The rear bench seat is also comfortable, and offers a surprising amount of both legroom and head room. It’s not equivalent to a stretch limousine, or even a larger crossover, but six foot tall passengers won’t feel like they’ve lost a bet when they climb in the back. The panoramic sunroof allows rear seat passengers to get a view of the sky, but only the front sunroof opens. If you want to go al fresco, you need to fight for the driver or co-pilot’s seat.
By giving rear seat passengers a bit more leg room, Hyundai sacrificed rear cargo space with the seat up. If you need to haul four passengers plus luggage, you’ll need to pack on the light side, and four passengers plus a medium size dog probably won’t work for trips longer than cross-town. If you delete the panoramic sunroof option and stick with the roof rails, you’ll have the ability to add a rooftop cargo carrier as your vacation road trip needs dictate.
Hyundai has come a long way since their 1986 launch of the Excel in the United States market.

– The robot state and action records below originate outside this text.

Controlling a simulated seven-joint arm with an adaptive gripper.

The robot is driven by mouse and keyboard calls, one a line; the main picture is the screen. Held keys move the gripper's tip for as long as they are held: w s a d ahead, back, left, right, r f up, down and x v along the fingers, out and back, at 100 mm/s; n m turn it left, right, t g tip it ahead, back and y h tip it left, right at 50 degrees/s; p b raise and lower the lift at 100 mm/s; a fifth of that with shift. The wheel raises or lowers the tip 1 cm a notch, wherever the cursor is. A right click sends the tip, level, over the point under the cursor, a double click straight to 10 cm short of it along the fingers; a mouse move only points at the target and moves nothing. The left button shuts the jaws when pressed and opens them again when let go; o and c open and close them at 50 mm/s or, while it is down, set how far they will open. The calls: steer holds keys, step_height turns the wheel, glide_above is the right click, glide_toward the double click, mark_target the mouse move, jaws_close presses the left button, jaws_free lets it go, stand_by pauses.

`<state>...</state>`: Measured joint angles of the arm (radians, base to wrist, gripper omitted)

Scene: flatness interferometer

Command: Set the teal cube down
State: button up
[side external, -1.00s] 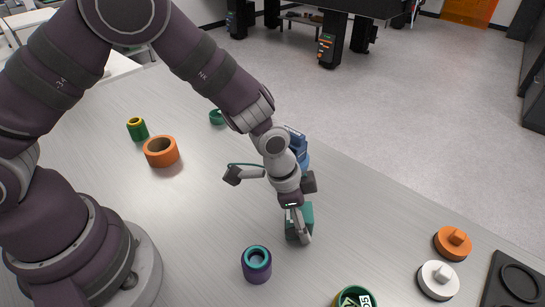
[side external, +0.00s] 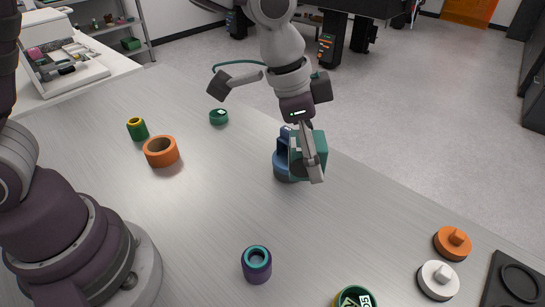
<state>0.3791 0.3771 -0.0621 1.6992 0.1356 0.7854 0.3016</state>
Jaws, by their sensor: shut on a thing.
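The teal cube (side external: 320,148) is held between the fingers of my gripper (side external: 308,160), which is shut on it. The gripper points down, and one finger covers part of the cube's near face. The cube appears raised over the grey metal table (side external: 215,215), in front of a blue object (side external: 282,163) that it partly hides. I cannot tell the exact height or whether the cube touches the blue object.
An orange ring (side external: 161,152), a green and yellow cylinder (side external: 137,129) and a small green ring (side external: 218,117) stand left. A purple and teal cylinder (side external: 257,265) is nearer. Orange (side external: 452,244) and white (side external: 437,281) knobbed discs lie right. The table's middle is clear.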

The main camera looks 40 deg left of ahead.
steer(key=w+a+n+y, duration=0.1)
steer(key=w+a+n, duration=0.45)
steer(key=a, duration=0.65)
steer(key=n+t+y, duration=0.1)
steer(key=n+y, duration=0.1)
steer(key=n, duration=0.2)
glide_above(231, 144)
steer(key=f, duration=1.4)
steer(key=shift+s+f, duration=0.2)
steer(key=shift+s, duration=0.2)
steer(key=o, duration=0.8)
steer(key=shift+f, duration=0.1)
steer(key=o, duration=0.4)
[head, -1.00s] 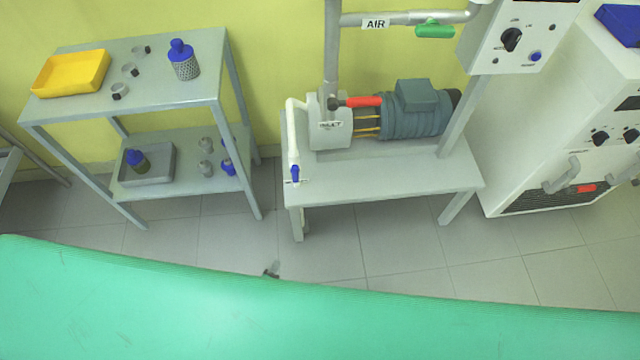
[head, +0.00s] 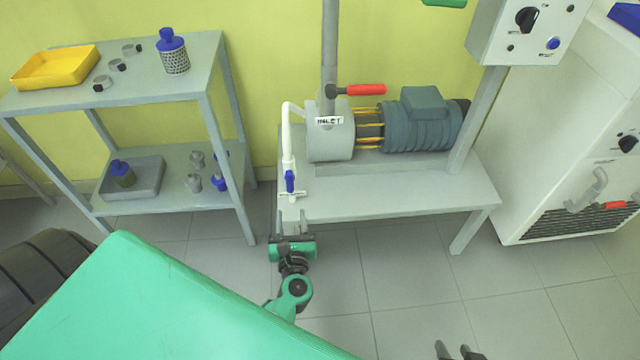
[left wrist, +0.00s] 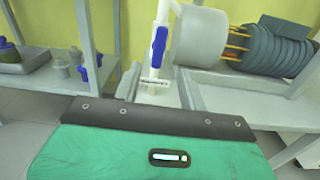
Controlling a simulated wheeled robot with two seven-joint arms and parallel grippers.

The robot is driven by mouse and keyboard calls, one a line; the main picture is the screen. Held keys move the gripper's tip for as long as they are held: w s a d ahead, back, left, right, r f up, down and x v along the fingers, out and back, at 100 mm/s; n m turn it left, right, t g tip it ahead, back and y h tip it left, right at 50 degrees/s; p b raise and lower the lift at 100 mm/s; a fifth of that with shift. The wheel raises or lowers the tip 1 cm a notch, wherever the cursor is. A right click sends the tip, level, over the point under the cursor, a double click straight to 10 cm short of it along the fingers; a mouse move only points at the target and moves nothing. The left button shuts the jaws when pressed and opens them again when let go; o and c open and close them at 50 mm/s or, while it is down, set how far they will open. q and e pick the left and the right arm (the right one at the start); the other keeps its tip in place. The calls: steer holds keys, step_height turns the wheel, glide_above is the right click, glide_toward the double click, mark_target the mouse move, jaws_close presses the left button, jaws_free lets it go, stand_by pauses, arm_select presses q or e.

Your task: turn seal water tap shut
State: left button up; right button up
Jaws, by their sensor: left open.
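The seal water tap is a small blue lever (head: 290,181) on a thin white pipe (head: 287,140) at the left end of the pump bench. The lever points along the upright pipe, with a small white label just below it. The blue lever (left wrist: 159,46) also shows upright in the left wrist view. My left gripper (head: 291,217) is open and empty, just below the tap and apart from it. Its two fingers (left wrist: 160,88) stand either side of the pipe's lower end in the left wrist view. My right gripper (head: 457,350) shows two separated fingertips at the bottom edge, open and empty.
The grey bench (head: 400,196) carries the pump and motor (head: 422,120). A red-handled valve (head: 362,90) sits above the pump. A shelf (head: 140,90) with bottles stands left, a white cabinet (head: 560,130) right. The floor before the bench is clear.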

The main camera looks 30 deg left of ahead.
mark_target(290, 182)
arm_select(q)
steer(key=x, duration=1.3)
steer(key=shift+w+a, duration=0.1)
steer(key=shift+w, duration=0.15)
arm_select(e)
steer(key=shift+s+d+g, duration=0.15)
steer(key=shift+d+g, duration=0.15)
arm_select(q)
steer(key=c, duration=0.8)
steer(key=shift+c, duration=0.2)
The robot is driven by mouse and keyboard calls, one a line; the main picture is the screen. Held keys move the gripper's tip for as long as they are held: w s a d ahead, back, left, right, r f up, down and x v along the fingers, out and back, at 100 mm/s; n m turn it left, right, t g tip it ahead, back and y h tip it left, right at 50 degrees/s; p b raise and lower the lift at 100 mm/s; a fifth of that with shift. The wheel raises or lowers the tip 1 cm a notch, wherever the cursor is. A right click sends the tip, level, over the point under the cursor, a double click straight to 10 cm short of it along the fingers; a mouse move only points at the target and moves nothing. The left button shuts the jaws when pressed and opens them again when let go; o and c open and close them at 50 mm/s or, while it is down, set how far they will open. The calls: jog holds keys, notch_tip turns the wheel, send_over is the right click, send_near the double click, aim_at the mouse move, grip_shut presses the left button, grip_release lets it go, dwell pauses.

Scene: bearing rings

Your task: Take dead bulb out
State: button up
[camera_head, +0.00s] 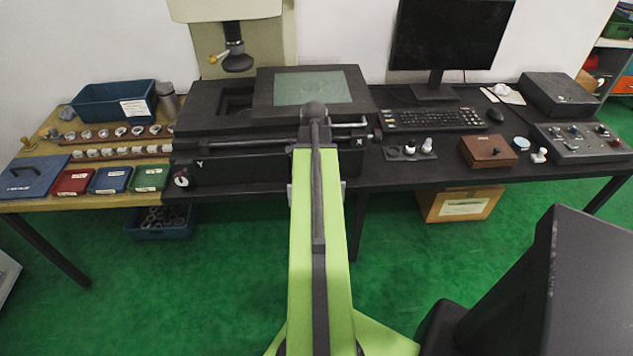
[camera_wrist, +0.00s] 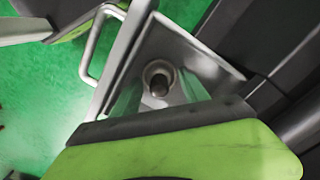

Their quality is now on par with manufacturers such as Honda and Toyota, and their vehicles show styling innovation previously absent from the entry-level market. They’ve won praise from organizations ranging from J.D. Power and Associates (where they outranked Toyota for quality in 2006) to the IIHS (six vehicles won the Top Safety Award in 2009) to the EPA (who named them the most fuel efficient automaker in the U.S. in 2009). It’s time to throw out any stereotypes you may have had about Hyundai; go drive one of their new models, and you’ll understand exactly what I’m talking about.